Karen Black, who has had a career built on wide-eyed intensity, is here mostly to remind us that someone needs to call Child Protective Services for letting her kid act in this thing. She’s fine. Competent. At times, almost awake. But she’s saddled with dialogue like “We need to tell General Wilson about the Martian mind-control slugs!” and honestly, no actress should have to deliver that while driving a school bus through an alien laser battle.

Then there’s James Karen as the aforementioned General, who approaches the role like he’s in a war documentary directed by Mel Brooks. He shouts every line, salutes with lethal force, and gives orders like “Mobilize the Martian-killing task force!” without a shred of irony. I half-expected him to turn to the camera and wink. He never does. Which is somehow worse.

Louise Fletcher, on the other hand, is having the time of her life. And by that I mean she’s chewing scenery so aggressively that NASA considered renaming her a black hole. Her evil teacher character has exactly two modes: passive-aggressive disdain and full-blown frothing insanity. At one point, she gets eaten by a sand trap and comes back worse. If you ever wanted to see Nurse Ratched go full alien-hostess-from-hell, this is your chance.

And now, the aliens.
Oh, the aliens.

They are, in a word, ridiculous. Big, rubbery, pulsating messes of foam latex, they lumber around like rejected Power Rangers villains. The creature design was handled by Stan Winston Studios, and while Winston is a legend, this was clearly a paycheck gig. The alien drones have legs like Play-Doh sausages and arms that flap like pool noodles. The supreme Martian brain? A pulsating meatball in a fish tank. It gurgles. It blinks. It looks like a hemorrhoid that learned telepathy.

The Martians also install mind-control implants in the back of people’s necks — which explode. Not metaphorically. They actually explode. This means that multiple scenes end with someone screaming and then spontaneously combusting, like a magic trick gone horribly right.

The set design is… bold.
Once we get underground, things go full Flash Gordon on a budget. Walls pulsate. Doors whoosh. Floors wobble like a bad trampoline. It’s all lit with red gels and fog machines, the kind of aesthetic that says, “We ran out of money, but we had a lot of glitter and dry ice.” It’s not so much Mars as it is a high school haunted house project sponsored by a Halloween store and poor decisions.

Even Jerry Goldsmith’s score — usually a reliable mood-setter — is working overtime to inject gravitas into scenes where rubber aliens fall over like drunk toddlers.

But perhaps the worst sin of all is the film’s ending.
Just when you think it’s over — that the military has blown up the alien ship, that David has survived the worst day of his life — the movie pulls the oldest, laziest trick in the genre: “It was all a dream!” Except wait — maybe it wasn’t?
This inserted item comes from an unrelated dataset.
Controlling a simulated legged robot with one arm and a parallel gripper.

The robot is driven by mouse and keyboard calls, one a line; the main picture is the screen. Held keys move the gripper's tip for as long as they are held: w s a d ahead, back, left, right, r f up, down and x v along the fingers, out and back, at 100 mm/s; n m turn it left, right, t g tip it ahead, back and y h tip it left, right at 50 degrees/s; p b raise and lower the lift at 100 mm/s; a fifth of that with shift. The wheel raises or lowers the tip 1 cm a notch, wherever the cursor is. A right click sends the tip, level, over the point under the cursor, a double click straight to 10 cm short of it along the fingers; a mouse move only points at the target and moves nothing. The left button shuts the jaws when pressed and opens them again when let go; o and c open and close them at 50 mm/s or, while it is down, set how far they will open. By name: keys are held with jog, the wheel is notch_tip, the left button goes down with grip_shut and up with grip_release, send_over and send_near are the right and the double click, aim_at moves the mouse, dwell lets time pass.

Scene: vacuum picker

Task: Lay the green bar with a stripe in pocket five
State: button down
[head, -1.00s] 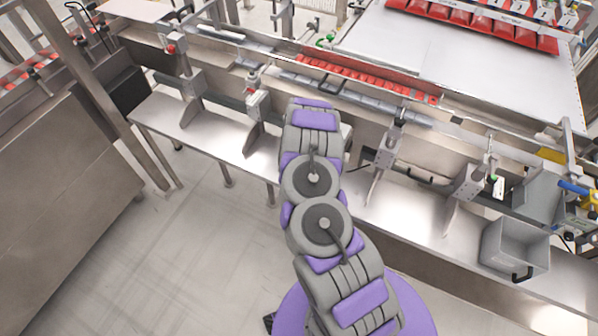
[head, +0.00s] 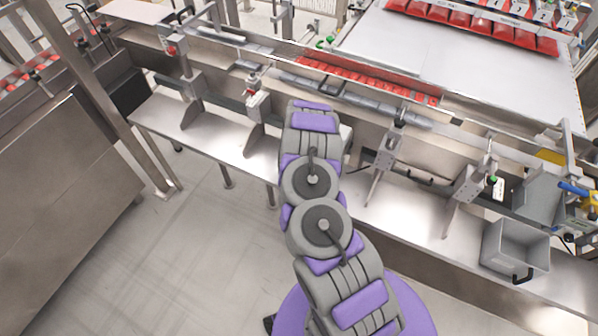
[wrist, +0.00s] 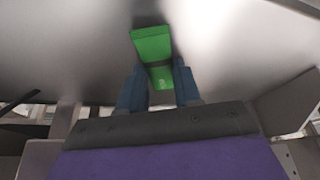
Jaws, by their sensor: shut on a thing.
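In the wrist view a bright green bar (wrist: 151,46) stands out against bare grey metal. My gripper (wrist: 159,68) has its two blue fingers on either side of the bar and is shut on it. The bar's far end sticks out past the fingertips. I cannot make out a stripe on it. In the head view my arm hides both the gripper and the bar. I cannot pick out pocket five in either view.
A steel bench (head: 415,208) with upright brackets runs across in front of me. Behind it is a conveyor with a row of red packs (head: 365,80). A grey bin (head: 512,250) stands at right. Red pouches (head: 450,14) lie on a white table (head: 450,60) at upper right.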

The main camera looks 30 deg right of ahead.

Or maybe it is? The movie refuses to commit, like a deadbeat boyfriend with an intergalactic secret. It ends with David waking up and then… seeing the same spaceship landing again, screaming, and freeze frame. Roll credits. Drop jaws.

It’s not an ending. It’s an escape plan.

Final Verdict: 1.5 out of 5 fried frog legs
Invaders from Mars is the kind of movie that feels like it was made on a dare. It’s loud, goofy, nonsensical, and barely stitched together with Martian thread and bad decisions. Somewhere beneath all the bad prosthetics and child-screaming, there’s a nugget of a fun sci-fi romp. But Tobe Hooper — or the studio, or Cannon Films, or the ghost of Ed Wood — completely lost the map.

Watch it if you’re nostalgic for foam rubber monsters and Cold War paranoia filtered through a carnival mirror. Or if you want to hear the line, “It’s the Martians, General! They’re IN the school bus!” spoken with military seriousness.

Otherwise? This remake belongs back in the sand pit it crawled out of. Preferably with the lid shut tight.